(Entries from a robot dataset)
..............................
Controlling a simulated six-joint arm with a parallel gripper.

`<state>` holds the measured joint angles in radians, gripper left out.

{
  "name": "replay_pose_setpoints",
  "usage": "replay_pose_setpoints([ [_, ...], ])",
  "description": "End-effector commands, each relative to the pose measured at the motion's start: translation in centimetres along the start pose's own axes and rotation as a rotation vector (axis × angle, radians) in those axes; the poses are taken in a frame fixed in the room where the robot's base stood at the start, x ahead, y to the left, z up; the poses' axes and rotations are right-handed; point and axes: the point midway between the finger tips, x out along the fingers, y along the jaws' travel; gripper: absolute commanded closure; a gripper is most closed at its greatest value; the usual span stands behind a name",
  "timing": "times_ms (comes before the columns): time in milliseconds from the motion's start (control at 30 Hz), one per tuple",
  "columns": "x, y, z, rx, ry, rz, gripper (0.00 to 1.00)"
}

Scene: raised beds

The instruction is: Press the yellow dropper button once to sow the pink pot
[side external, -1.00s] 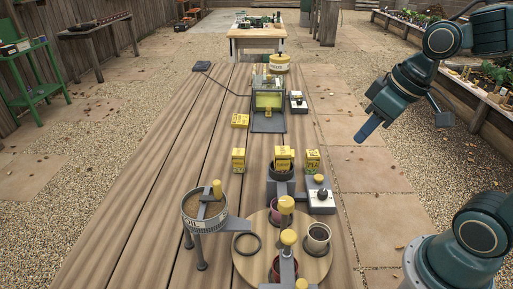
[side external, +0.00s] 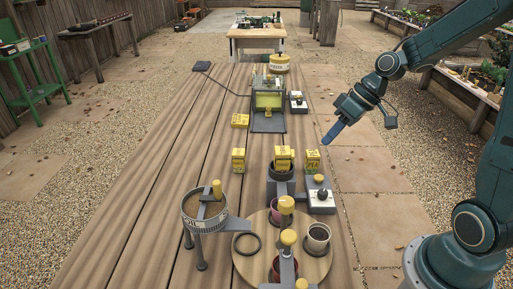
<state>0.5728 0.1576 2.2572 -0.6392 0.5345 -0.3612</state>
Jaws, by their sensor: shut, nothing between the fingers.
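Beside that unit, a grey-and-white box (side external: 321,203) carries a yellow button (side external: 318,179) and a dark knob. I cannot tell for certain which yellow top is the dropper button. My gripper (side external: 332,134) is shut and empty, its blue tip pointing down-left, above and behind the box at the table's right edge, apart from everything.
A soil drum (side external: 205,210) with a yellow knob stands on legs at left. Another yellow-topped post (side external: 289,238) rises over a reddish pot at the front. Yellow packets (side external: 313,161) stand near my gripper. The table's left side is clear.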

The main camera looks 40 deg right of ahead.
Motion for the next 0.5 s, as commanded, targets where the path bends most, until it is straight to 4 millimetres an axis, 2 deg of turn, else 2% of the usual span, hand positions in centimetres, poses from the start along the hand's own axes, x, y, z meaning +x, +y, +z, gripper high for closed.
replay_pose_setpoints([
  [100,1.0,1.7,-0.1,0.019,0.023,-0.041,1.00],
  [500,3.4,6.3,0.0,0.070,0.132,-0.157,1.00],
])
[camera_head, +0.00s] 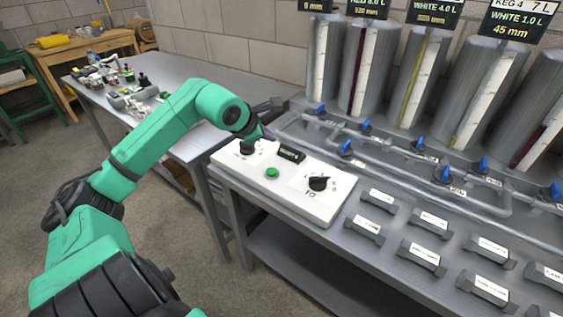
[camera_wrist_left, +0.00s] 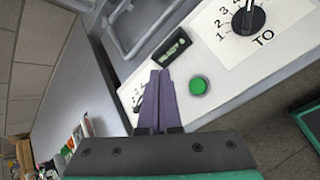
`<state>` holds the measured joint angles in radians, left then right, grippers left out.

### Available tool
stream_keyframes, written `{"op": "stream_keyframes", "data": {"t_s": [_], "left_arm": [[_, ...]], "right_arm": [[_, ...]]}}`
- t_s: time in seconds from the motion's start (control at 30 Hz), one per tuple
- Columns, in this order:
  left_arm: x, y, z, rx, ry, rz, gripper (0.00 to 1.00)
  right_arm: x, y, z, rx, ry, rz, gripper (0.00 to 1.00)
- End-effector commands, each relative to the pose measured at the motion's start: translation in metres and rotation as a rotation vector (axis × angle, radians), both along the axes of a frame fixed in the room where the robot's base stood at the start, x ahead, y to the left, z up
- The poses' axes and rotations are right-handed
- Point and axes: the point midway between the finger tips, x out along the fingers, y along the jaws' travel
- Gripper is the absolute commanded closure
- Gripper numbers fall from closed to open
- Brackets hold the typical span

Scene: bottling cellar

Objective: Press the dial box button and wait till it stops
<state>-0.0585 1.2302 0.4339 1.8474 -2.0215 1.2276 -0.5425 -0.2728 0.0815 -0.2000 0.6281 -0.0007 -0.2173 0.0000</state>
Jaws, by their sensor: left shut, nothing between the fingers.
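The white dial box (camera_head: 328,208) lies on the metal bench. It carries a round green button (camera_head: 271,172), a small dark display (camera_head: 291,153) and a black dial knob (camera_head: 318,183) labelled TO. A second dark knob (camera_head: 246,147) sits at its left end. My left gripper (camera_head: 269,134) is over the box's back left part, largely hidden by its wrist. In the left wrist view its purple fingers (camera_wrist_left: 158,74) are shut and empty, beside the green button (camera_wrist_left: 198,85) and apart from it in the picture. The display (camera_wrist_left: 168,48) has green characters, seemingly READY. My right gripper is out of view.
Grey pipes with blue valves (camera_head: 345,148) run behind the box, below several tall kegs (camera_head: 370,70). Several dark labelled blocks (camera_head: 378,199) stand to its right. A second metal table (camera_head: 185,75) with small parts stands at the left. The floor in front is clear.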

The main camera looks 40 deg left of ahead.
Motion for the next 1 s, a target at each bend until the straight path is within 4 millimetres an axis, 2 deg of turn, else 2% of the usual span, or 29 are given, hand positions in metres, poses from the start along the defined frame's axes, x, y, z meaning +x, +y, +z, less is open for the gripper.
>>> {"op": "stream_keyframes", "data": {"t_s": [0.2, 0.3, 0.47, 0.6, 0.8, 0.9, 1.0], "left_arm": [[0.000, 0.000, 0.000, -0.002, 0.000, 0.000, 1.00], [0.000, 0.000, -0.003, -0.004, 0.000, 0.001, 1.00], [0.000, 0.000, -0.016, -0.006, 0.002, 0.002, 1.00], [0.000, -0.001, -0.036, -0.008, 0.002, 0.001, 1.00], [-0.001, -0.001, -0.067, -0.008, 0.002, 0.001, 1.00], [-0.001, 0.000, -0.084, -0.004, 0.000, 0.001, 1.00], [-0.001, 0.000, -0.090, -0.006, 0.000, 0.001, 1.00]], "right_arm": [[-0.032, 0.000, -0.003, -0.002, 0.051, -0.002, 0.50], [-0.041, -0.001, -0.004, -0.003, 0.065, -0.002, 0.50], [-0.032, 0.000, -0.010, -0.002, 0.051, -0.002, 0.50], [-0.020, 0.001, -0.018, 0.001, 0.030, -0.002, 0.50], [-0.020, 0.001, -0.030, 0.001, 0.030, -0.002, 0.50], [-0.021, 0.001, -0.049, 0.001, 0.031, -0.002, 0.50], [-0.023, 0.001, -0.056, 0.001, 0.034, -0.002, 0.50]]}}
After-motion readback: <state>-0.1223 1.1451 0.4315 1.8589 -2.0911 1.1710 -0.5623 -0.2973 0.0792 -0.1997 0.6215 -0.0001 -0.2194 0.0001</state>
..............................
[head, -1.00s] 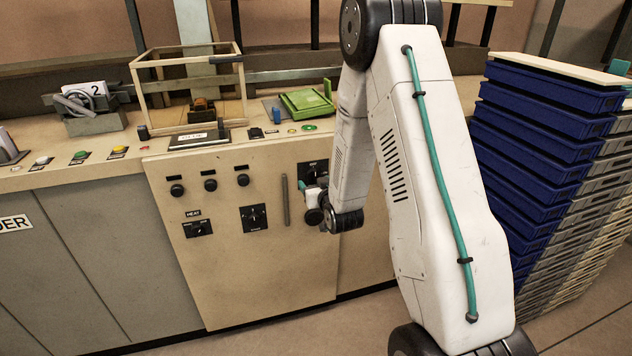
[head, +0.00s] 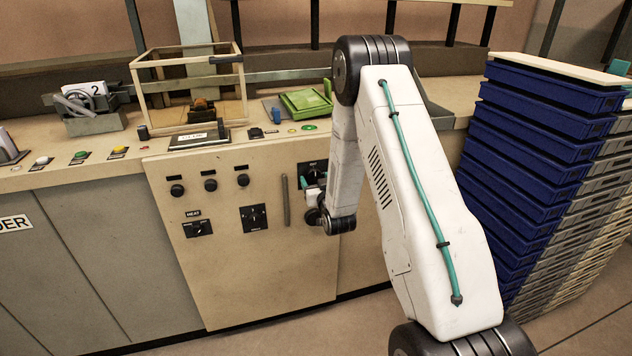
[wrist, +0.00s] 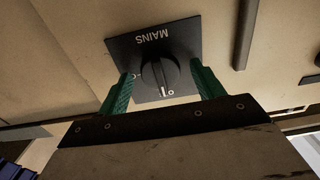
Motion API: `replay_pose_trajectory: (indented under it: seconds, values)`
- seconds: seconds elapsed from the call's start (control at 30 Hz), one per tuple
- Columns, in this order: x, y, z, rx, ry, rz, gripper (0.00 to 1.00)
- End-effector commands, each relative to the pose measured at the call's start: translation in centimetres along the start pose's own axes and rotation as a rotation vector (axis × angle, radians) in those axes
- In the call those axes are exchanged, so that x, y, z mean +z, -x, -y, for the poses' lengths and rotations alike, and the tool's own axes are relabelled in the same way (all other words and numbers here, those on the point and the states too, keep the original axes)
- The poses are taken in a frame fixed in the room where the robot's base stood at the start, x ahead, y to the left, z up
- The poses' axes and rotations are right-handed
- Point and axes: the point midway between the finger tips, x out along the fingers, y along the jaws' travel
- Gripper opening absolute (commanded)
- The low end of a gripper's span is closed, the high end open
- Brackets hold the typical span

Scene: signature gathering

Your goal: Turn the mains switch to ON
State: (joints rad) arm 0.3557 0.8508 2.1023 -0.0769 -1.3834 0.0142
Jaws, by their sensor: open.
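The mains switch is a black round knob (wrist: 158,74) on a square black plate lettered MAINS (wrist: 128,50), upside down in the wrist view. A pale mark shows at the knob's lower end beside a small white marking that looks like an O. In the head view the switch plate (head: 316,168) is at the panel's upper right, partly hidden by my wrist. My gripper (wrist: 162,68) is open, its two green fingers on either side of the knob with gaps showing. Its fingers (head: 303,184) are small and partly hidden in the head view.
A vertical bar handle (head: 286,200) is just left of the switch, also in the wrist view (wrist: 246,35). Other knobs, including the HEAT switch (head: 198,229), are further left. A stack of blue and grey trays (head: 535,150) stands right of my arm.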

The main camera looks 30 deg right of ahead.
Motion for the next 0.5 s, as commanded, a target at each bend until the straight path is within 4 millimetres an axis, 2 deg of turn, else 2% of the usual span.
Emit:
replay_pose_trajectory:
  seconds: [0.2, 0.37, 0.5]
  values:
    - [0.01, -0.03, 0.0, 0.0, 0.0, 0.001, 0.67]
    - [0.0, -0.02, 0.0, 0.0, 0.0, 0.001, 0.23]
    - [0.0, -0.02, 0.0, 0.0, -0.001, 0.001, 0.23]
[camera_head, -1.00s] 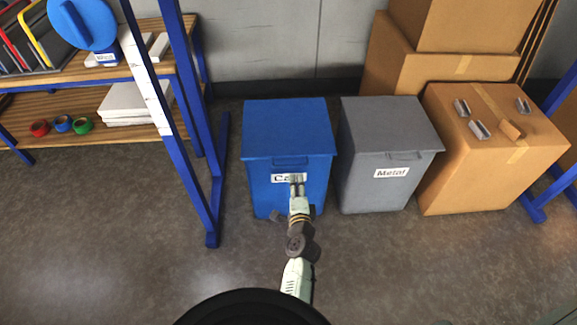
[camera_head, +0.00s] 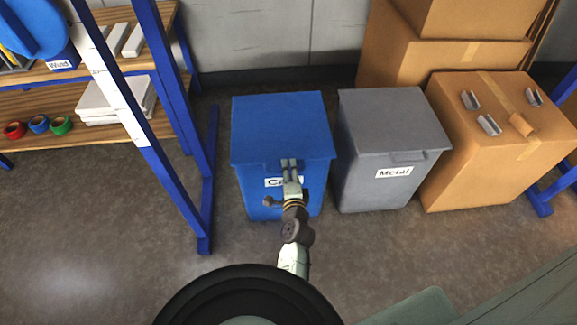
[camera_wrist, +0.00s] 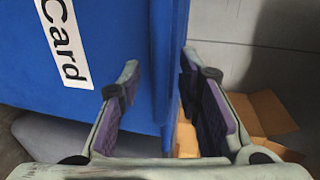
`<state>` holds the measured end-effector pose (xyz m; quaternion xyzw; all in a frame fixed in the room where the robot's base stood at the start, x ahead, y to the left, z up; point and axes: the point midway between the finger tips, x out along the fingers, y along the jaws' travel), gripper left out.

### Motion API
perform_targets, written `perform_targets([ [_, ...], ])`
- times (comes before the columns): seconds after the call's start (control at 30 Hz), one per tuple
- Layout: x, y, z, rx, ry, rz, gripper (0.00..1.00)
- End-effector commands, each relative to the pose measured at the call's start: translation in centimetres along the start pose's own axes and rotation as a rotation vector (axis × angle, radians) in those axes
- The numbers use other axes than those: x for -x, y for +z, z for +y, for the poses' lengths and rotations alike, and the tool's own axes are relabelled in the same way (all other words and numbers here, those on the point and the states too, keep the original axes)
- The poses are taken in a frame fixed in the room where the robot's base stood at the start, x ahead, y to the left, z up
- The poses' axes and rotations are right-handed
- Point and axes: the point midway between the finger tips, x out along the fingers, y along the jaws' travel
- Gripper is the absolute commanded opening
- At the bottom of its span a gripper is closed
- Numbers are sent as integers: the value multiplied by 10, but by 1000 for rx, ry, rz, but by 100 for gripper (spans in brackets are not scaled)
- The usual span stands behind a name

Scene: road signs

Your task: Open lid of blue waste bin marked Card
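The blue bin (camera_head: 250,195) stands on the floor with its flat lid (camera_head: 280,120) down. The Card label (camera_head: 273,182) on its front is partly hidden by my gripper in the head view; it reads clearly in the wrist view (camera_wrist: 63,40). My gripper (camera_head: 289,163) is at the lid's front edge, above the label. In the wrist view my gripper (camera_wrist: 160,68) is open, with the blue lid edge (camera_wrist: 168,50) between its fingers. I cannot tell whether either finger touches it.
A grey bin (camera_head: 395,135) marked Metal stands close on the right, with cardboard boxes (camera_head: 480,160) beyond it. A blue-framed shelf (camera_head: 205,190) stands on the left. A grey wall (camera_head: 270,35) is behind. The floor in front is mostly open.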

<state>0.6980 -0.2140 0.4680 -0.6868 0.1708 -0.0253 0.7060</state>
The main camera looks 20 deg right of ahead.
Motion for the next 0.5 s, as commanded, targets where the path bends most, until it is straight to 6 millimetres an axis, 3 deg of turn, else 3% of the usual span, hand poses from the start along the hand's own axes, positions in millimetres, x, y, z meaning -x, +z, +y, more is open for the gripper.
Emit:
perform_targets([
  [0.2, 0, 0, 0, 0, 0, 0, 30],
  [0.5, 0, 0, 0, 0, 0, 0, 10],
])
..............................
## Instructions for the task
Repeat, with no pictures, exactly the lines from the one containing "Controlling a simulated" through the one containing "[side external, +0.00s]", the first and last included.

## The output
Controlling a simulated six-joint arm with a parallel gripper.

`<state>` holds the measured joint angles in radians, gripper left out.

{
  "name": "replay_pose_setpoints",
  "usage": "replay_pose_setpoints([ [_, ...], ])",
  "description": "End-effector commands, each relative to the pose measured at the motion's start: translation in centimetres along the start pose's own axes and rotation as a rotation vector (axis × angle, radians) in those axes; the poses are taken in a frame fixed in the room where the robot's base stood at the start, x ahead, y to the left, z up; the poses' axes and rotations are right-handed; point and axes: the point midway between the finger tips, x out along the fingers, y along the jaws' travel; gripper: absolute commanded closure; a gripper is most closed at its greatest value; the usual span stands behind a name",
  "timing": "times_ms (comes before the columns): time in milliseconds from the motion's start (control at 30 Hz), one per tuple",
  "columns": "x, y, z, rx, ry, rz, gripper (0.00 to 1.00)"
}

Scene: raised beds

The instruction is: Press the yellow dropper button once to sow the pink pot
[side external, -1.00s] 
[side external, +0.00s] 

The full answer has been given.